● **EXTRACTED DATA**:
◆ ◆ ◆ ◆ ◆ ◆ ◆
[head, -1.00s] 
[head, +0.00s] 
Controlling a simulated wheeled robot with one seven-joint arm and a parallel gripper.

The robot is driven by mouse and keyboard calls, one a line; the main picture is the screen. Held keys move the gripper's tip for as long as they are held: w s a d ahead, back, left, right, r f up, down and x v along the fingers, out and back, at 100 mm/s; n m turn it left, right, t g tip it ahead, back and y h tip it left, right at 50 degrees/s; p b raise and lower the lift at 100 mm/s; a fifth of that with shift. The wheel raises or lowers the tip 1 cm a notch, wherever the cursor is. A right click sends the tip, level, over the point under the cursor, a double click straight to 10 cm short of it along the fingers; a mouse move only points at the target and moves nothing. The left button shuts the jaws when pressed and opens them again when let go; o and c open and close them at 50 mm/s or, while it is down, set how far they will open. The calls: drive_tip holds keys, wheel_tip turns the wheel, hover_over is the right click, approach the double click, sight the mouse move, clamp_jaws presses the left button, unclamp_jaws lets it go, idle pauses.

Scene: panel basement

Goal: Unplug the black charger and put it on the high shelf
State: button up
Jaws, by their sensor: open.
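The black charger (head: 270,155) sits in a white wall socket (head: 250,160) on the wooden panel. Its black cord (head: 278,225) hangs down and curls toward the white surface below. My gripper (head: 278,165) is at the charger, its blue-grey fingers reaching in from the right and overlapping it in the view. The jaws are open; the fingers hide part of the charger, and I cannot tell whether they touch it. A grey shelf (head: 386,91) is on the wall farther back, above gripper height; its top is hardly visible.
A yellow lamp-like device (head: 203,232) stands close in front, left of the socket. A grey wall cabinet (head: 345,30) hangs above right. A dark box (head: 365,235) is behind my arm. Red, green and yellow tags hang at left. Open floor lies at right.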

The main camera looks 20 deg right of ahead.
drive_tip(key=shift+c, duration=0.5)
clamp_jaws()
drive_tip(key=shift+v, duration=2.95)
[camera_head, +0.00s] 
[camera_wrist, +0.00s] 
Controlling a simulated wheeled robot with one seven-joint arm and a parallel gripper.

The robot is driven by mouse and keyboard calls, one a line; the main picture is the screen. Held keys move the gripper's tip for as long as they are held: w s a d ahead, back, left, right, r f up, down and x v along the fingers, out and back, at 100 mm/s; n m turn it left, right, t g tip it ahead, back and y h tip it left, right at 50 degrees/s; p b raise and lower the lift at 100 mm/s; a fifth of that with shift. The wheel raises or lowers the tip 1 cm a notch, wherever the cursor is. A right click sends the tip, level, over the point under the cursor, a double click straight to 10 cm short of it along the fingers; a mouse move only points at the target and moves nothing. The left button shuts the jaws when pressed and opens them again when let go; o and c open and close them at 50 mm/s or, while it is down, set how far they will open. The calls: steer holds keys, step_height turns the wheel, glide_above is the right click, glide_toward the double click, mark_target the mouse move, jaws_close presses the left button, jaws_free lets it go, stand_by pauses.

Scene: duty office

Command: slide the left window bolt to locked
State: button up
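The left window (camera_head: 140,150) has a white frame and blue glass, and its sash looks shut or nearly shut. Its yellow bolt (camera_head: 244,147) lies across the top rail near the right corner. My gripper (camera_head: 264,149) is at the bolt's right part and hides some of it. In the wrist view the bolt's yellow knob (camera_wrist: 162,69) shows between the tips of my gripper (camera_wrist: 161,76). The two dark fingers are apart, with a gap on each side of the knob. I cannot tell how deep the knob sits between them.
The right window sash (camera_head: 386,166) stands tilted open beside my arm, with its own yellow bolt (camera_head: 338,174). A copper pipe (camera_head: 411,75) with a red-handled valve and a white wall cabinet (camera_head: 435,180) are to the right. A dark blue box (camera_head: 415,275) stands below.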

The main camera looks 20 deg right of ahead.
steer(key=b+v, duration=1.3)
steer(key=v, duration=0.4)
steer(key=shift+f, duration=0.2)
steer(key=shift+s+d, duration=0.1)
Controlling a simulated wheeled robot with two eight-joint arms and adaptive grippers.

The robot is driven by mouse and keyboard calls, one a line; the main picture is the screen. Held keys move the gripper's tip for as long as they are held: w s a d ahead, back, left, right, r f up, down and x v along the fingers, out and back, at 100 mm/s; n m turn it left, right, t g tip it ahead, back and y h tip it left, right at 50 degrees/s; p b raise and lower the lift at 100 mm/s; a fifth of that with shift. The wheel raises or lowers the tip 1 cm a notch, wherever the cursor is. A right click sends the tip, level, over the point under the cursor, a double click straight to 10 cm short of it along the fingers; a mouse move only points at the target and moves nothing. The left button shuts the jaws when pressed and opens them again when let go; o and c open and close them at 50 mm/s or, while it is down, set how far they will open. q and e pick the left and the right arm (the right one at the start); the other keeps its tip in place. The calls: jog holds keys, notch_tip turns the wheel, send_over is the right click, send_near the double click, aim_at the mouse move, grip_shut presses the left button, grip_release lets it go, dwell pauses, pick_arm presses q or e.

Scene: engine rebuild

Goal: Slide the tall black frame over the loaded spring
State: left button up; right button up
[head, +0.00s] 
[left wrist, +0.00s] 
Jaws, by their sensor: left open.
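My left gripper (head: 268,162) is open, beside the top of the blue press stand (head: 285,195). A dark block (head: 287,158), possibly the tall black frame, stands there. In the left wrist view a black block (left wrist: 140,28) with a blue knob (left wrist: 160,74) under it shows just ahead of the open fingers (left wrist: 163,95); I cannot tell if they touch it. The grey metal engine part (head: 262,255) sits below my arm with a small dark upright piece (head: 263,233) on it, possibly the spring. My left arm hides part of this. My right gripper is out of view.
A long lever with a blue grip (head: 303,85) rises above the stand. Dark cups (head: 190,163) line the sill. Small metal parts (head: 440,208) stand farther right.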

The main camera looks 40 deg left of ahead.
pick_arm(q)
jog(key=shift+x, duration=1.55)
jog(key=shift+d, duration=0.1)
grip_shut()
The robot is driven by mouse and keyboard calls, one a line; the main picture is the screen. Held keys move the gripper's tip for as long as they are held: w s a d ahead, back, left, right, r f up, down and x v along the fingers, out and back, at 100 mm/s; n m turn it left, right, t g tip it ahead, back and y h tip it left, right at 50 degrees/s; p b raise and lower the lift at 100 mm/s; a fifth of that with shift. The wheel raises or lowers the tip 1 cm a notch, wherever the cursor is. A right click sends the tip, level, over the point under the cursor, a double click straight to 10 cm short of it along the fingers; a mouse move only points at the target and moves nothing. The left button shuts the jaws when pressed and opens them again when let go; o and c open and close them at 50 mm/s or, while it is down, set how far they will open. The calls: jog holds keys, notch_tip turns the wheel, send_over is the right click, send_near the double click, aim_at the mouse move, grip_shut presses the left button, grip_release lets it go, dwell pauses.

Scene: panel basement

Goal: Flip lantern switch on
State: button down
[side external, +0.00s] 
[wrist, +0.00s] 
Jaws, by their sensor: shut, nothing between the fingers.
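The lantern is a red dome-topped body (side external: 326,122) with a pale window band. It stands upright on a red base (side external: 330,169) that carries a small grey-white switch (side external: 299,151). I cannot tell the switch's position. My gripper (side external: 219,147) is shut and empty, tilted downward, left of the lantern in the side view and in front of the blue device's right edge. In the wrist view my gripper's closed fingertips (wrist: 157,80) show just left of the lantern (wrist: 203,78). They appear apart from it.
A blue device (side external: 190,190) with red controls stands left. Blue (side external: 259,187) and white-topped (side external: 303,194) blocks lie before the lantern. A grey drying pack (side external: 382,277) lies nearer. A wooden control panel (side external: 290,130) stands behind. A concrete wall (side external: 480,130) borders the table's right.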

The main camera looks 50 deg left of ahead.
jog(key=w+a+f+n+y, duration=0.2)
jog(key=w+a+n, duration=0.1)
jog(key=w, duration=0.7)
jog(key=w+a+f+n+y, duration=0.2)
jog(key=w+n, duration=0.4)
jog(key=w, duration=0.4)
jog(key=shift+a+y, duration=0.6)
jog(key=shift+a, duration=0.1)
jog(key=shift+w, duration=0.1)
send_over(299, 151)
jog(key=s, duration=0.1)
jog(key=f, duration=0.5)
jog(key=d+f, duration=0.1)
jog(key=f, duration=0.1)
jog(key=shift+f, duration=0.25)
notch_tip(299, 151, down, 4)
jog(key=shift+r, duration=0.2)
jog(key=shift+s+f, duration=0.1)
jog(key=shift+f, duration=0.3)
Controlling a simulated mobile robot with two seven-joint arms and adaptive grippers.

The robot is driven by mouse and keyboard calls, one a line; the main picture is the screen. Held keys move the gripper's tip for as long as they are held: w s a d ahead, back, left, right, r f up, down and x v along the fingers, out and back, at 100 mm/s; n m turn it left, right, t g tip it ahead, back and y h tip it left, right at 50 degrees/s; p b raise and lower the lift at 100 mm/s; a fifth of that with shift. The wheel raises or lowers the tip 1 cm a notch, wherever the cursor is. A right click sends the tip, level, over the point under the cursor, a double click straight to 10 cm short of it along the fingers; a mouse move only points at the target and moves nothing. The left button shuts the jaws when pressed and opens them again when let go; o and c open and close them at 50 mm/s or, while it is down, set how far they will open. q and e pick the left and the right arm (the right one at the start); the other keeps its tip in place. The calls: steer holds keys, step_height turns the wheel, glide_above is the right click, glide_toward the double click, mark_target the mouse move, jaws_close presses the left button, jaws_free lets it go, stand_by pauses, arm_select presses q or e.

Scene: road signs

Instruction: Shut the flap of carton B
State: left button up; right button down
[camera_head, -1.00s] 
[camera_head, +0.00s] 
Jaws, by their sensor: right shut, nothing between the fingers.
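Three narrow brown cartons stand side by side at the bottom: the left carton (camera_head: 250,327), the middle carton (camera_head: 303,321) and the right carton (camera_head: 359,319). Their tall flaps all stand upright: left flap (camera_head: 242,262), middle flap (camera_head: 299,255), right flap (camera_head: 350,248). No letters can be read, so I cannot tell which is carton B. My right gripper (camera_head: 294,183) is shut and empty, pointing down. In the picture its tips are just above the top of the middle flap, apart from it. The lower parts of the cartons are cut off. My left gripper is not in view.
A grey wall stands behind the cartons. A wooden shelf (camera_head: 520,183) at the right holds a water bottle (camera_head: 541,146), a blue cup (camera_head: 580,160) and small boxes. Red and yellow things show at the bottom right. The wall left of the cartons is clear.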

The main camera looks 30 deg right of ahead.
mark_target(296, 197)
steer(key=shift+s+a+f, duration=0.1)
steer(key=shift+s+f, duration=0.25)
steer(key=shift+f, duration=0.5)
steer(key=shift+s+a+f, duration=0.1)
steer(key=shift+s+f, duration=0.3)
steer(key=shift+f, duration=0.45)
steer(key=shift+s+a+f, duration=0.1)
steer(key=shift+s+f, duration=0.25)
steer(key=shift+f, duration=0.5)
◆ ◆ ◆ ◆ ◆ ◆ ◆
● **WHAT THE EXERCISE ASKS**: Look through the entries above. Extract each line with the word "arms".

● **ANSWER TO THE EXERCISE**:
Controlling a simulated wheeled robot with two eight-joint arms and adaptive grippers.
Controlling a simulated mobile robot with two seven-joint arms and adaptive grippers.

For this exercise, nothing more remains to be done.